-- begin RECORDS TO USE --

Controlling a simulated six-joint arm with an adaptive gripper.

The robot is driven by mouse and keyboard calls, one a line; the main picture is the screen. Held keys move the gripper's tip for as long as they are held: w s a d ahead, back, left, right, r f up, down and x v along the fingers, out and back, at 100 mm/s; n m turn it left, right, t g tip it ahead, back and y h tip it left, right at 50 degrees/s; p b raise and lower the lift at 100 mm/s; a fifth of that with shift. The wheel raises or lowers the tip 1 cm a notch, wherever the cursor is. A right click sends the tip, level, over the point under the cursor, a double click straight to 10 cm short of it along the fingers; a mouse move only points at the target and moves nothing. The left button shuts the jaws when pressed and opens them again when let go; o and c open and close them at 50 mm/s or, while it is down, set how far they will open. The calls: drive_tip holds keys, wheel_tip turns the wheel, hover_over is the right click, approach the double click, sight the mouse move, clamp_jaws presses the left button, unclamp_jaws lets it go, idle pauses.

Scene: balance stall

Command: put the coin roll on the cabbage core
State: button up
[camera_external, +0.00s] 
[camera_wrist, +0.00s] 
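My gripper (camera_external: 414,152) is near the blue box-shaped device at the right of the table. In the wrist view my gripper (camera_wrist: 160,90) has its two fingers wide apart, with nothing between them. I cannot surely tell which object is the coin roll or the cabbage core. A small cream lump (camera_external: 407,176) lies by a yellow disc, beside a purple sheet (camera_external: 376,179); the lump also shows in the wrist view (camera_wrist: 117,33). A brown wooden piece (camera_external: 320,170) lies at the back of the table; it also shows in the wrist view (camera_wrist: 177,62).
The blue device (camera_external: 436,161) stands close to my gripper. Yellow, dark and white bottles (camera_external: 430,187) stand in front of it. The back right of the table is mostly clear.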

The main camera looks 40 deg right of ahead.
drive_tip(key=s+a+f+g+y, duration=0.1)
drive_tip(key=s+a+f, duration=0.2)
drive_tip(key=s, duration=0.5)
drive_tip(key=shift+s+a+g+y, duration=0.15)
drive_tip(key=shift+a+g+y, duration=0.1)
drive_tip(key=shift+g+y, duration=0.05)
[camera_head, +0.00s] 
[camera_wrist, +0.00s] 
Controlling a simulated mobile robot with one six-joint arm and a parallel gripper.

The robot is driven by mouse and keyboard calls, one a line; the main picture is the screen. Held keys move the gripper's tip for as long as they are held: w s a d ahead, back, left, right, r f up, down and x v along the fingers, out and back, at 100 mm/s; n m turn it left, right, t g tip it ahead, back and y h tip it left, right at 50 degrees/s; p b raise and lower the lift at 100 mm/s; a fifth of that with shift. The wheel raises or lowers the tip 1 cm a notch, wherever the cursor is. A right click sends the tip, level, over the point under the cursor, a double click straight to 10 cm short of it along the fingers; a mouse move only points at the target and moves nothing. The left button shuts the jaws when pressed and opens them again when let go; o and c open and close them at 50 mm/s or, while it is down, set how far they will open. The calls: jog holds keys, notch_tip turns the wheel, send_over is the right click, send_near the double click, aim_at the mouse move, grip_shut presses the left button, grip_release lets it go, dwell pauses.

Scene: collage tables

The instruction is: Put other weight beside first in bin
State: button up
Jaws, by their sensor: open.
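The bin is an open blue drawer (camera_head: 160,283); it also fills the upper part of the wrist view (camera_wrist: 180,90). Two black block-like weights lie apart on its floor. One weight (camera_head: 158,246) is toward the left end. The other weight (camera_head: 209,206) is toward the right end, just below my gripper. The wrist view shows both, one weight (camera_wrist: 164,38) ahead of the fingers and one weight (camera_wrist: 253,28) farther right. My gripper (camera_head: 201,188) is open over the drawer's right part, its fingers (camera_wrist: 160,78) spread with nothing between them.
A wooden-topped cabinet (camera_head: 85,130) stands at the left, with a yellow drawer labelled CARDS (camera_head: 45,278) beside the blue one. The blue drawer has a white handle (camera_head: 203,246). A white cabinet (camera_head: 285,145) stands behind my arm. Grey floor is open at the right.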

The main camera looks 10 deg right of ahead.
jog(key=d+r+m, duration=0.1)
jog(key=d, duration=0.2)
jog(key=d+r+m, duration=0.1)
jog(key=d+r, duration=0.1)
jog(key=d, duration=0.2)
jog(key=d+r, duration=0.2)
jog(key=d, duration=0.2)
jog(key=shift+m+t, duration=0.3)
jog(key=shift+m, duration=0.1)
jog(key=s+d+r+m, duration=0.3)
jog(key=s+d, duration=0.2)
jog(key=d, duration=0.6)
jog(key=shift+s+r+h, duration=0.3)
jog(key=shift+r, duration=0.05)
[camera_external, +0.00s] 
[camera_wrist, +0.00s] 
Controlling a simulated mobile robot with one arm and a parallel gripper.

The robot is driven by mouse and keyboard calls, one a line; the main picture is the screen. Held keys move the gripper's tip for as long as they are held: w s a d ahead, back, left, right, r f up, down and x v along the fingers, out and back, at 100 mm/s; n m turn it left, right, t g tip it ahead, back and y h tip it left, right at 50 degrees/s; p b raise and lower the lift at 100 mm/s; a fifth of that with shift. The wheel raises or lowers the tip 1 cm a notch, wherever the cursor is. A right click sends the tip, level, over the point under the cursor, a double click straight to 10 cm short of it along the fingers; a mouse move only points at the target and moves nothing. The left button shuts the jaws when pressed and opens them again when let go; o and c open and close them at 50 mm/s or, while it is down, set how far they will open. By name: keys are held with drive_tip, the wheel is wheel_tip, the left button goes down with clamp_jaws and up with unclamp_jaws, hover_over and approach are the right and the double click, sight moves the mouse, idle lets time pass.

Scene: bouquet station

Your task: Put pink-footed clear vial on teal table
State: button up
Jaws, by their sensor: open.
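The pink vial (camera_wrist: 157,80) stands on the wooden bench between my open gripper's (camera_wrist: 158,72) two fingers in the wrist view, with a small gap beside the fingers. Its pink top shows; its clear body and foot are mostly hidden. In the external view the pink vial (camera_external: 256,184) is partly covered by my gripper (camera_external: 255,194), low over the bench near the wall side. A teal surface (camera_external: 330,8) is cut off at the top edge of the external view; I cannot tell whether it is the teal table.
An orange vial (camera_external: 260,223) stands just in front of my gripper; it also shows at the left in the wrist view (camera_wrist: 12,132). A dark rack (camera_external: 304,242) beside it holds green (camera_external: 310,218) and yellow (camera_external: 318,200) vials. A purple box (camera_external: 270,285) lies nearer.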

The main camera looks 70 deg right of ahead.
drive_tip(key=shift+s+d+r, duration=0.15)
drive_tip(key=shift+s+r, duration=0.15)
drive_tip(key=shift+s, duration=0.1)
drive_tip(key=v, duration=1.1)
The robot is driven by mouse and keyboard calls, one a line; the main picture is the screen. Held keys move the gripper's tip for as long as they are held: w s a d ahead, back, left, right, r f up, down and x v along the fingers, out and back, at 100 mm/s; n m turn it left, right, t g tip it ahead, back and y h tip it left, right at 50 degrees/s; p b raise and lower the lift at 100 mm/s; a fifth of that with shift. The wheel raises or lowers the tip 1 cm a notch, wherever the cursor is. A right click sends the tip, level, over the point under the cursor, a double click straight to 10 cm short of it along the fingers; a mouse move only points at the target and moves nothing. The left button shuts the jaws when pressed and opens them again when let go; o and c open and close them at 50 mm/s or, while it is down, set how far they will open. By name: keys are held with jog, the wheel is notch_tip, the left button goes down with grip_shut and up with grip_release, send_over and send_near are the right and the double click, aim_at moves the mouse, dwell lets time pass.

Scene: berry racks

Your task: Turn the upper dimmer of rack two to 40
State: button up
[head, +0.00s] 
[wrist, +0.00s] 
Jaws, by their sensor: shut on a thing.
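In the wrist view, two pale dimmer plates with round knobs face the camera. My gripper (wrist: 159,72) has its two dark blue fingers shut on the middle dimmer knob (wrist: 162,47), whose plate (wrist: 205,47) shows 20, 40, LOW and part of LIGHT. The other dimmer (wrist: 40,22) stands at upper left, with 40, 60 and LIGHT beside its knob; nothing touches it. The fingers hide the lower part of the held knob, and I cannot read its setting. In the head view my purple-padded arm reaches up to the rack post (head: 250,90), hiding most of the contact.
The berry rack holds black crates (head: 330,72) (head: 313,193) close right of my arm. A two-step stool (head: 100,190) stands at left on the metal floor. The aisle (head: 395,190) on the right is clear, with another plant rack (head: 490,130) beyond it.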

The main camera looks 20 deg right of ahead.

-- end RECORDS TO USE --

OBJECTIVE |
Please list every line of the records that contains "task".

OUTPUT BELOW |
Your task: Put pink-footed clear vial on teal table
Your task: Turn the upper dimmer of rack two to 40

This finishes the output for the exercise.